Entre la tombée de la nuit qui marque notre retour, vers 17h, et le dîner prévu vers 19h30, chacun fait ce qu’il veut. J’ai le temps pour la douche, la lecture et tutti quanti. Le tour du village est vite fait, les antiquaires vite fermés. A ce rythme, le seul livre que j’ai emporté sera vite épuisé. Il n’est pas très intéressant, mal composé et partant dans tous les sens, mais pour une fois pas américain. C’est un thriller moderne dont peu importe le titre. J’en retiens cette citation : « la transparence est l’arme préférée des tyrans, l’opacité la riposte des libres. » Je l’applique instinctivement aux relations de groupe, où l’on se retrouve comme ici pour une semaine, sans se connaître et où, une fois la randonnée finie, nous ne nous reverrons sans doute jamais.

La soirée est très arrosée, nous descendons cinq litres de vin rouge à quinze, plus trois litres de vino santo, ce vin blanc sucré de dessert dans lequel on trempe un biscuit sec aux amandes.
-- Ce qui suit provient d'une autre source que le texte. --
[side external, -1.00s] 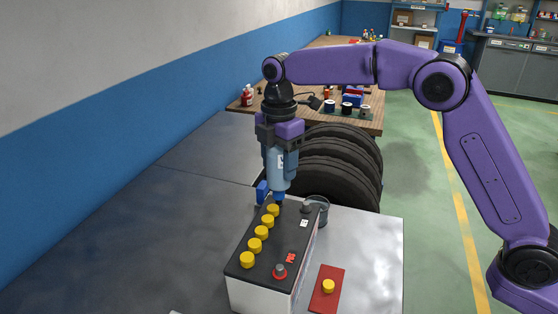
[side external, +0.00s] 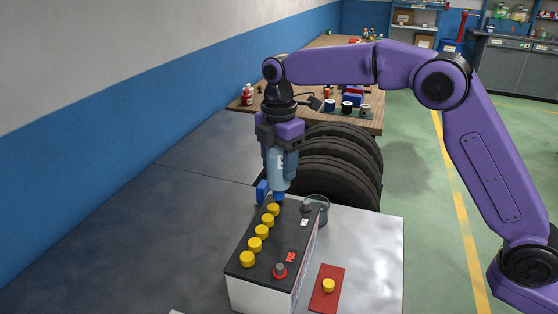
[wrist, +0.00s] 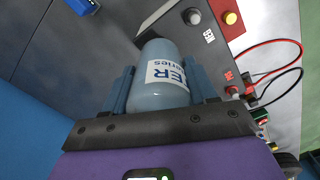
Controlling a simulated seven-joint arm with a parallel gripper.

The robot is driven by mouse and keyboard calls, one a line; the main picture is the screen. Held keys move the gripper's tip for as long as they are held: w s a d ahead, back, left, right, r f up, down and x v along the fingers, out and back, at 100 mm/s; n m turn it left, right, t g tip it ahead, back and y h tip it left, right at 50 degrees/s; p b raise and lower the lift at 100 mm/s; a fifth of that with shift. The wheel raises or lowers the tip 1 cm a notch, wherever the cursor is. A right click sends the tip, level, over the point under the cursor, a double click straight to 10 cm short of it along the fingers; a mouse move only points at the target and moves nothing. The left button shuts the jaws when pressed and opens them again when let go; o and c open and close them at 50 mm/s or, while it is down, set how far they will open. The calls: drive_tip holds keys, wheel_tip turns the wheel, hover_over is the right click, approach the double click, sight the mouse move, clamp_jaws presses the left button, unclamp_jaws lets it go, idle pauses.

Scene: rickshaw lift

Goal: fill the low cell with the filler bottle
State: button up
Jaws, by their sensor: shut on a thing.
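My gripper (side external: 279,165) is shut on the filler bottle (side external: 279,175), a pale blue-grey bottle with a white label. In the wrist view the bottle (wrist: 160,75) sits between both fingers. It is held roughly upright, nozzle down, over the far end of the battery (side external: 262,290). The battery has a black top and a white body. A row of several yellow caps (side external: 255,244) runs along its left side. The bottle's lower tip is at the far end of this row; the cell opening there is hidden. A loose yellow cap (side external: 328,286) lies on a red mat (side external: 322,303) at right.
A blue object (side external: 261,190) is just left of the bottle tip. The grey bench (side external: 170,240) is clear at left. Stacked tyres (side external: 345,160) stand beyond it. Red and black cables (wrist: 298,65) show in the wrist view.

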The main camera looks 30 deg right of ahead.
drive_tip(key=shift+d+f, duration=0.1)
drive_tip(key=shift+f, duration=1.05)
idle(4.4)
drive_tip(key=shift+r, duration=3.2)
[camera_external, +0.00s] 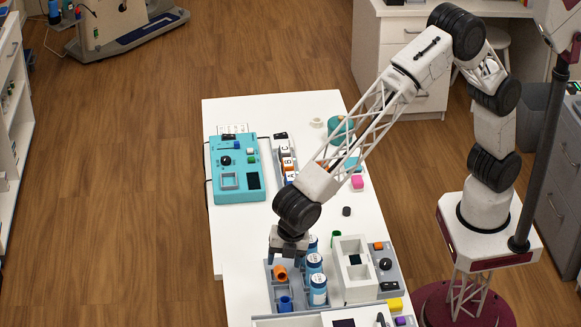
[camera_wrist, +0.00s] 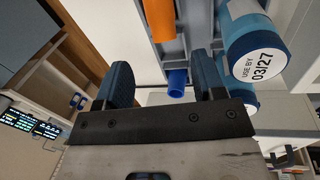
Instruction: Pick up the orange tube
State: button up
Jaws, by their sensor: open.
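The orange tube (camera_external: 281,273) stands in a grey rack (camera_external: 270,293) at the near part of the white table. In the wrist view the orange tube (camera_wrist: 170,20) shows at the top, beyond the fingertips, cut off by the frame's edge. My gripper (camera_external: 285,259) hangs just above the rack, close over the orange tube in the external view. In the wrist view my gripper's (camera_wrist: 163,72) two dark blue fingers are apart, with no object held. A blue tube (camera_external: 285,303) sits in the same rack, nearer the camera; it also shows in the wrist view (camera_wrist: 177,83).
Several blue-and-white bottles (camera_external: 318,290) stand in the rack just right of the orange tube; one bottle (camera_wrist: 257,48) is close to the right finger. A white box (camera_external: 352,268) stands further right. A teal device (camera_external: 236,168) lies at the far left. The table's left middle is clear.

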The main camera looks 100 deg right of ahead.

La Villalonga, toujours fatiguée, a préféré ne pas marcher cet après-midi, cherchant « des cuillers » chez les quelques boutiques d’antiquités du village. Elle se déchaîne ce soir, où elle ne laisse pas sa part de vin. Pour accompagner ces libations, nous sont servies des penne à l’ail et à la tomate, un rôti de porc aux herbes et pommes de terre frites, enfin du pannetone. Bourrées, les filles tombent dans le graveleux et Denis dans le macho. Toutes les filles sont encore – je ne sais pourquoi – raides dingues de Leonardo di Caprio, originaire de cette région, je crois. Denis se prend au jeu et s’engage à « leur montrer » de loin sa maison. Nous sortons donc dans le soir bien tombé pour un tour digestif du « circuit médiéval » recommandé par l’office de tourisme du village. Il désigne vaguement, au loin sur la colline, une lumière solitaire et sans valeur. Nul n’y croit. C’est un prêté pour un rendu, mesdames. C’est le soir d’Halloween et nous croisons « un petit Oussama », selon la Villalonga, tout cela parce que le gamin s’était déguisé d’une serviette de toilette aux carreaux rouges et blancs arafatiens sur la tête. Les rares gosses de huit à douze ans s’en vont en bande, de porte à porte, mendier des bonbons. « Trick or treat », donnez ou soyez maudits. La grande bataille des dieux celtiques a été revue par le marketing anglosaxon pour faire marcher le commerce dans cette période creuse.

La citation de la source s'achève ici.